→ Task objective
Lines containing the word "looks" should be extracted in full.

──────── Data provided

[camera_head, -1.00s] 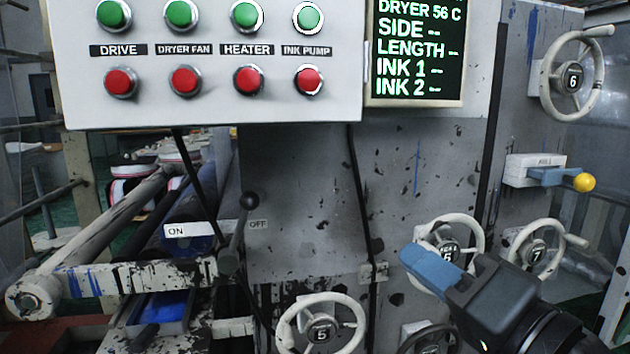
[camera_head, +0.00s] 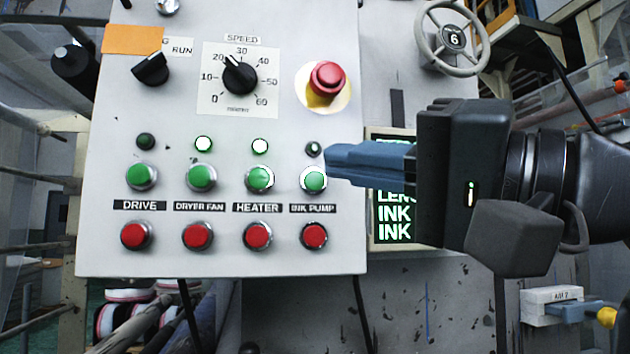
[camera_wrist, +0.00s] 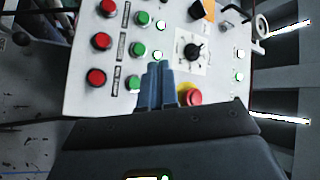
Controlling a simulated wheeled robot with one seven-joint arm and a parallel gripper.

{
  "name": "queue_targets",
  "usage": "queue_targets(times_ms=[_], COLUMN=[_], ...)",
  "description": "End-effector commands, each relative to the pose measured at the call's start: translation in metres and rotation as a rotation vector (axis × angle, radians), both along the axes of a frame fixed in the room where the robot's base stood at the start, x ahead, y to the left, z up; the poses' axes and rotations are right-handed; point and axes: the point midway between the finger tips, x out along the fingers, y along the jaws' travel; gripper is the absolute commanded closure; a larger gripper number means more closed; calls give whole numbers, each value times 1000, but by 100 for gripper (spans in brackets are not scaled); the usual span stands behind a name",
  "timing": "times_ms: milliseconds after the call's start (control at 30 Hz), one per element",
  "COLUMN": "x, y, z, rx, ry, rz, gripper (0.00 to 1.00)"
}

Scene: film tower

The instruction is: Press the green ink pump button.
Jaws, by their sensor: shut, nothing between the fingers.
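The green ink pump button (camera_head: 314,179) is the rightmost of the green row on the light grey control panel (camera_head: 105,263). Its label and a red button (camera_head: 314,236) are below it. My gripper (camera_head: 329,164) is shut and empty, reaching in from the right. In the head view its blue fingertips overlap the button's upper right edge; whether they touch it, I cannot tell. In the wrist view the button (camera_wrist: 133,82) shows just left of the shut fingers (camera_wrist: 158,66). The small indicator (camera_head: 314,149) above the button is dark.
A red emergency stop (camera_head: 327,79) sits above my fingers. Green heater (camera_head: 260,178) and dryer fan (camera_head: 201,178) buttons lie to the left, with lit lamps above them. My gripper partly covers the display screen (camera_head: 393,231). A handwheel (camera_head: 453,38) is at upper right.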

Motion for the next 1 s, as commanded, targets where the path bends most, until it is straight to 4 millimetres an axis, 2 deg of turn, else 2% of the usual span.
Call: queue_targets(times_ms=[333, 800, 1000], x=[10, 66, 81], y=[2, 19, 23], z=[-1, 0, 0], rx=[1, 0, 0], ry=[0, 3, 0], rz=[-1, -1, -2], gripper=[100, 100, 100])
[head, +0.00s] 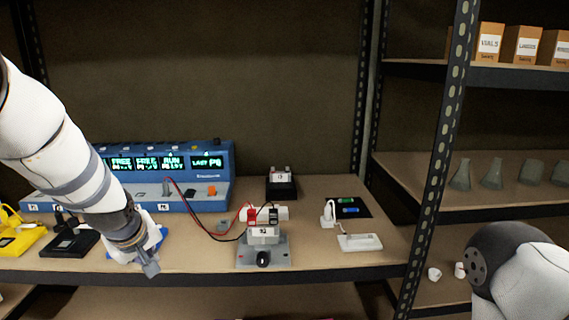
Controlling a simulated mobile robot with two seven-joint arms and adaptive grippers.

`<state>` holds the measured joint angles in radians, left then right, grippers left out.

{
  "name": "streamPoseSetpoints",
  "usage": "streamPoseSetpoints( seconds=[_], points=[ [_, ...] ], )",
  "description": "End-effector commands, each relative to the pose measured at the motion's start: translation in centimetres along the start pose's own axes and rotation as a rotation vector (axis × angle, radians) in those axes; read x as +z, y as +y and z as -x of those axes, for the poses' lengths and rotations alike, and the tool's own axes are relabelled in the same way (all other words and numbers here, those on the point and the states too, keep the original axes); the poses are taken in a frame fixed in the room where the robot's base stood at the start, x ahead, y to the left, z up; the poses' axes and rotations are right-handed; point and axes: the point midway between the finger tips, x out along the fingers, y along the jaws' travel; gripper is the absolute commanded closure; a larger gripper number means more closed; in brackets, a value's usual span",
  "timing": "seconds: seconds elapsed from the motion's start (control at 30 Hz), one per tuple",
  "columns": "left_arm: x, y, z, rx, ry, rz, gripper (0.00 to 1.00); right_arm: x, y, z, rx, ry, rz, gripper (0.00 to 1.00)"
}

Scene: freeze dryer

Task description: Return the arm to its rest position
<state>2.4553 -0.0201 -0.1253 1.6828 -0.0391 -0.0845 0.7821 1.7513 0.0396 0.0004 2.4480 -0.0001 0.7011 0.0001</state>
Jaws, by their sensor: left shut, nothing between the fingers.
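My left arm comes in from the left in the head view, and my left gripper (150,268) hangs at the front edge of the bench, pointing down. Its fingers are together with nothing between them. It hides part of a blue-and-white item (158,236) behind it. Part of my right arm shows at the lower right, in front of the shelving; its gripper is out of the picture.
A blue freeze dryer (205,160) with lit displays stands at the back of the bench (330,263). A grey device (264,249) with red and black wires stands mid-bench. A black block (281,187), a white pad (360,242) and a yellow device (20,240) stand around. A shelf post (436,170) rises at right.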

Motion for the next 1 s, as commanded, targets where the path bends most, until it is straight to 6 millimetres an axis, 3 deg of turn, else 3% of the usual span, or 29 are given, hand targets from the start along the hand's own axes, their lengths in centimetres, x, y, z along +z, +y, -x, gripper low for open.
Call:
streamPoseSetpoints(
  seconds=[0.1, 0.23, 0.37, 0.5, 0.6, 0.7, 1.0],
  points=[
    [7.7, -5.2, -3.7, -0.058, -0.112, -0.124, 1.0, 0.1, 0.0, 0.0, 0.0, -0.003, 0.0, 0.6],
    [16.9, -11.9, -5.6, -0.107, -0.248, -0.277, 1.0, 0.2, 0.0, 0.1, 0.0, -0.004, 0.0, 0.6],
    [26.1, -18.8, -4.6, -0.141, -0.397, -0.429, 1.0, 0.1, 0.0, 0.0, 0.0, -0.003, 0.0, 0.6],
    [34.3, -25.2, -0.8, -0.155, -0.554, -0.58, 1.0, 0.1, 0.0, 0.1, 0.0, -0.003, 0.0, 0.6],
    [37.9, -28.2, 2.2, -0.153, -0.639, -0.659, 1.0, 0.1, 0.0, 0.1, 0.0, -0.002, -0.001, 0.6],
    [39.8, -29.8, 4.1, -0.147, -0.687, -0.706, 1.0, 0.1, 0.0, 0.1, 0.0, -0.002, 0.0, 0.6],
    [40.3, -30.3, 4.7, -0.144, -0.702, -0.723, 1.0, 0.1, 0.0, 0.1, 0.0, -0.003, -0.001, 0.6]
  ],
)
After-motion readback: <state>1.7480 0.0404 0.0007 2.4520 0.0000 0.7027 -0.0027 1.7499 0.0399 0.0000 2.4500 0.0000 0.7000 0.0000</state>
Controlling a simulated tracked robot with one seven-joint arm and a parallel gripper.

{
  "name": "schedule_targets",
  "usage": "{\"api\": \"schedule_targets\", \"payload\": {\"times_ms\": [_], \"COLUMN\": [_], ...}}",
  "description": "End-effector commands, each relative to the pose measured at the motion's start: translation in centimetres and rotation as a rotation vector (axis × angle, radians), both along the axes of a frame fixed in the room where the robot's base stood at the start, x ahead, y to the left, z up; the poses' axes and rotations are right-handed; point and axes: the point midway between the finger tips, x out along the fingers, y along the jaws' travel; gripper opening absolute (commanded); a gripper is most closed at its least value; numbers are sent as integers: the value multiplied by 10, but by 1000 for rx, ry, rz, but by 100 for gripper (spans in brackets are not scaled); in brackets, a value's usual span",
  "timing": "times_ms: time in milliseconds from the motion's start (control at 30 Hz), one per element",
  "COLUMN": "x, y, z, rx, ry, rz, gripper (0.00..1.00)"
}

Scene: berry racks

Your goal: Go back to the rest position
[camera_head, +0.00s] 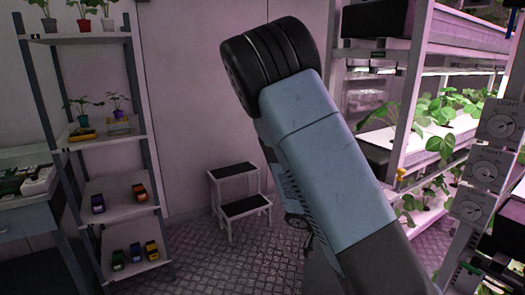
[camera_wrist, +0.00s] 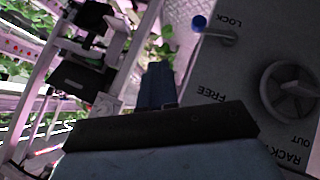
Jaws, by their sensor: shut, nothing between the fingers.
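My gripper (camera_wrist: 158,85) shows in the wrist view as dark fingers, closed together with nothing between them. It is beside a grey control panel (camera_wrist: 245,65) marked LOCK, FREE and RACK OUT. The panel carries a lever with a blue knob (camera_wrist: 199,23) and a round handwheel (camera_wrist: 291,90). The fingers appear apart from the lever and the wheel. In the head view my blue-grey arm fills the middle and leans across the scene; the gripper itself cannot be made out there.
The berry rack (camera_head: 412,100) with leafy plants stands at the right, with several dial panels (camera_head: 485,166) on its near post. A step stool (camera_head: 240,205) stands on the metal floor. A shelf unit (camera_head: 108,140) with pots and small toy cars is at the left.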

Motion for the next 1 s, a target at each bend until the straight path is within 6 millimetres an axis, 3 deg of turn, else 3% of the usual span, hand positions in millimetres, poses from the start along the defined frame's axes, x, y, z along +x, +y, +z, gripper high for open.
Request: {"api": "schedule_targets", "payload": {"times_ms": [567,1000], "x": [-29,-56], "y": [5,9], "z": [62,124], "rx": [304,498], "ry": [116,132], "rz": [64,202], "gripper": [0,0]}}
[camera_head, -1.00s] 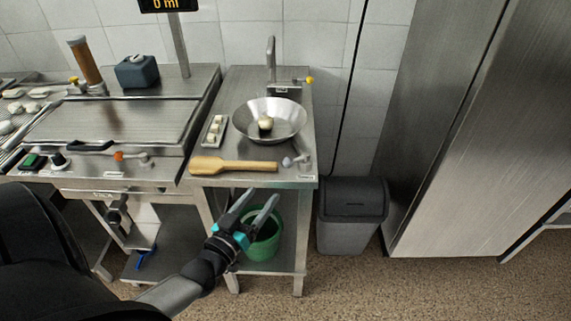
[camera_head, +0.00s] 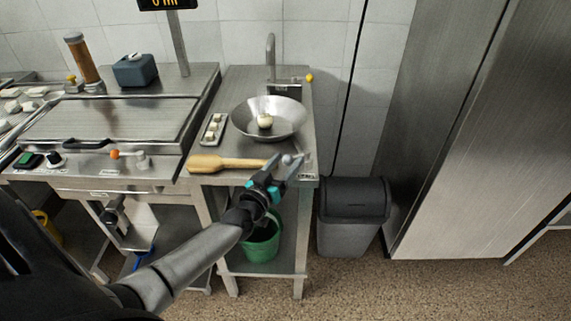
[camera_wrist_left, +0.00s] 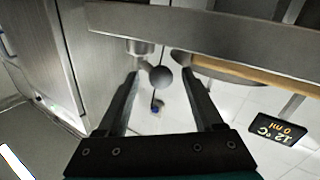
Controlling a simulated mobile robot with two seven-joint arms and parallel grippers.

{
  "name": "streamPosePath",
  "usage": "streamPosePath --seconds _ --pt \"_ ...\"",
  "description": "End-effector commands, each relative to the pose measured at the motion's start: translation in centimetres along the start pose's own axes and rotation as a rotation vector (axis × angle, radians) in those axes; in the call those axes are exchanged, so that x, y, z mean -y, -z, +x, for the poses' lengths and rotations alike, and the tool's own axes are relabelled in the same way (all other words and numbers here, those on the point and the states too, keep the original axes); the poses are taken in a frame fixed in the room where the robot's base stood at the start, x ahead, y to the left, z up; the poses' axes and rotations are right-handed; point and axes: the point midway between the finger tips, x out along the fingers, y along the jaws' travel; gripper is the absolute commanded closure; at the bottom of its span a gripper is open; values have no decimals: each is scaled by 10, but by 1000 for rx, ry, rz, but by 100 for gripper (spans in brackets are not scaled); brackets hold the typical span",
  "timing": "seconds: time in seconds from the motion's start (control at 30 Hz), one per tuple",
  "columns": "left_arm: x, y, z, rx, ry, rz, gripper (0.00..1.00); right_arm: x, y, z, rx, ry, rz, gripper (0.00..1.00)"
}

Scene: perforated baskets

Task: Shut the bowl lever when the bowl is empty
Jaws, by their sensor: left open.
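The metal bowl (camera_head: 285,133) sits on the steel counter with a pale round item (camera_head: 265,121) inside it. In the head view the fingers partly cover the lever. My right gripper is not in view.
A wooden paddle (camera_head: 227,163) lies just left of my gripper on the counter. A small tray (camera_head: 213,130) of pale pieces is beside the bowl. A green bucket (camera_head: 261,246) stands on the shelf below. A grey bin (camera_head: 352,212) stands right of the counter.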

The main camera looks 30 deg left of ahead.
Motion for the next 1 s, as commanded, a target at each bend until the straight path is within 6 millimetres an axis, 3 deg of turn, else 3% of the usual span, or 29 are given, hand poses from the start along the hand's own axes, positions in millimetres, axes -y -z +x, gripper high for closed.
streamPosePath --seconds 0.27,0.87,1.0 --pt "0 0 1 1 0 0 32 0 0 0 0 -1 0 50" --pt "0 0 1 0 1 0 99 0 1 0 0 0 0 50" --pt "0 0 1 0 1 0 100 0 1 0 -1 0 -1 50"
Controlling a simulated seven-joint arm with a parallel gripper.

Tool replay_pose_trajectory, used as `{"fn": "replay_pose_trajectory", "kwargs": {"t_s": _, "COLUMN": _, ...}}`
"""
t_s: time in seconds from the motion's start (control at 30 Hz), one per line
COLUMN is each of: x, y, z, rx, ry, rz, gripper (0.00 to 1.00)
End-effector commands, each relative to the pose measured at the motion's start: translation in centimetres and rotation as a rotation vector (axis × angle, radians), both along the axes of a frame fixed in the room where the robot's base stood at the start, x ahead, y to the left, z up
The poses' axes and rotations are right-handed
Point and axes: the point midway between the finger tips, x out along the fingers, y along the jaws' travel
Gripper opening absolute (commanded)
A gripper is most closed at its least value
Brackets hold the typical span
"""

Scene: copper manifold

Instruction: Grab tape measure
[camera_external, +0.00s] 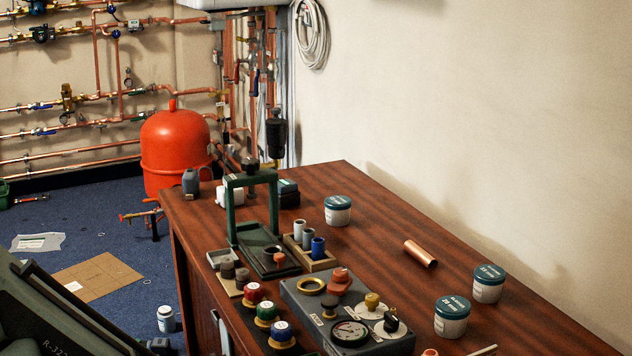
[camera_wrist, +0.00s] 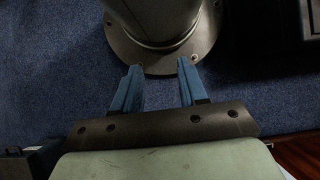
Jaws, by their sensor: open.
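My gripper (camera_wrist: 159,68) shows in the wrist view with its two blue fingers spread apart and nothing between them. It points down over the blue carpet, away from the bench top. My gripper is not visible in the external view. I cannot pick out a tape measure for certain in either view. A small dark box with a teal top (camera_external: 288,193) stands at the back of the bench, partly hidden by a green press frame, and I cannot tell what it is.
The wooden bench (camera_external: 385,205) holds the green press (camera_external: 233,212), a grey gauge panel (camera_external: 318,317), a copper tube (camera_external: 420,254) and white tubs with teal lids (camera_external: 338,212). A red tank (camera_external: 175,150) stands behind. The bench's right side has bare room around the tube.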

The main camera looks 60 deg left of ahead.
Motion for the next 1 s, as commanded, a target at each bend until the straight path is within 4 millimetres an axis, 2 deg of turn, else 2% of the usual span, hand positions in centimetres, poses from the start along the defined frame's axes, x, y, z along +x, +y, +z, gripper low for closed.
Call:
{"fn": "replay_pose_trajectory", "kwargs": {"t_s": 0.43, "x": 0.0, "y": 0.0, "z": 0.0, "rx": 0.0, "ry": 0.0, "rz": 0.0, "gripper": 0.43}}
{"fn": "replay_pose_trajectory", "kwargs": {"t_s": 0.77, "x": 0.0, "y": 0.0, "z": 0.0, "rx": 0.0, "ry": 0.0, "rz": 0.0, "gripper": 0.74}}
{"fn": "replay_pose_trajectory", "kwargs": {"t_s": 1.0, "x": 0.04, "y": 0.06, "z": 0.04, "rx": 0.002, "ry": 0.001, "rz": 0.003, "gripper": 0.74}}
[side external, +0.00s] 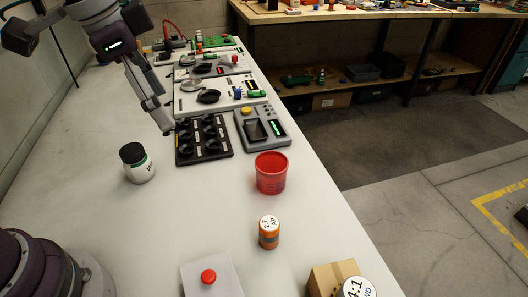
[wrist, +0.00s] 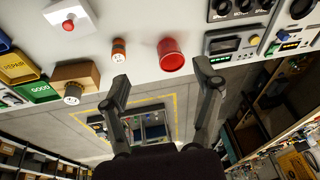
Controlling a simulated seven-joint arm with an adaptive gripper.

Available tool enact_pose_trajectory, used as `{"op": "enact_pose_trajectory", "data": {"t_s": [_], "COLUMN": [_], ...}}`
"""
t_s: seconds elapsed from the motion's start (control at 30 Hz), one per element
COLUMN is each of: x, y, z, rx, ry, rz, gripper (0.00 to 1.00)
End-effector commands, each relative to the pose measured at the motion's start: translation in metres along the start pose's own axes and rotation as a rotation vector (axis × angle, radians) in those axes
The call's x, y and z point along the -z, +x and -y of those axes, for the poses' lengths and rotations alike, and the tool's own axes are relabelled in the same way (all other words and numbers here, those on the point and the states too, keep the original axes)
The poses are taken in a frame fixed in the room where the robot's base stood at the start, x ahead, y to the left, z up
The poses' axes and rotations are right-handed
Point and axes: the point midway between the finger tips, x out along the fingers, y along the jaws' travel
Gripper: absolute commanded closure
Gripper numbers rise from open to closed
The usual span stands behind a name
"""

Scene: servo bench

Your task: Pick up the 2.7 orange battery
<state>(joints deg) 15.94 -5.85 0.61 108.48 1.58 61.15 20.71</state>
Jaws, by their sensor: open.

────────────────

→ Result of this task
The main camera looks 30 deg left of ahead.
The main camera looks 60 deg left of ahead.

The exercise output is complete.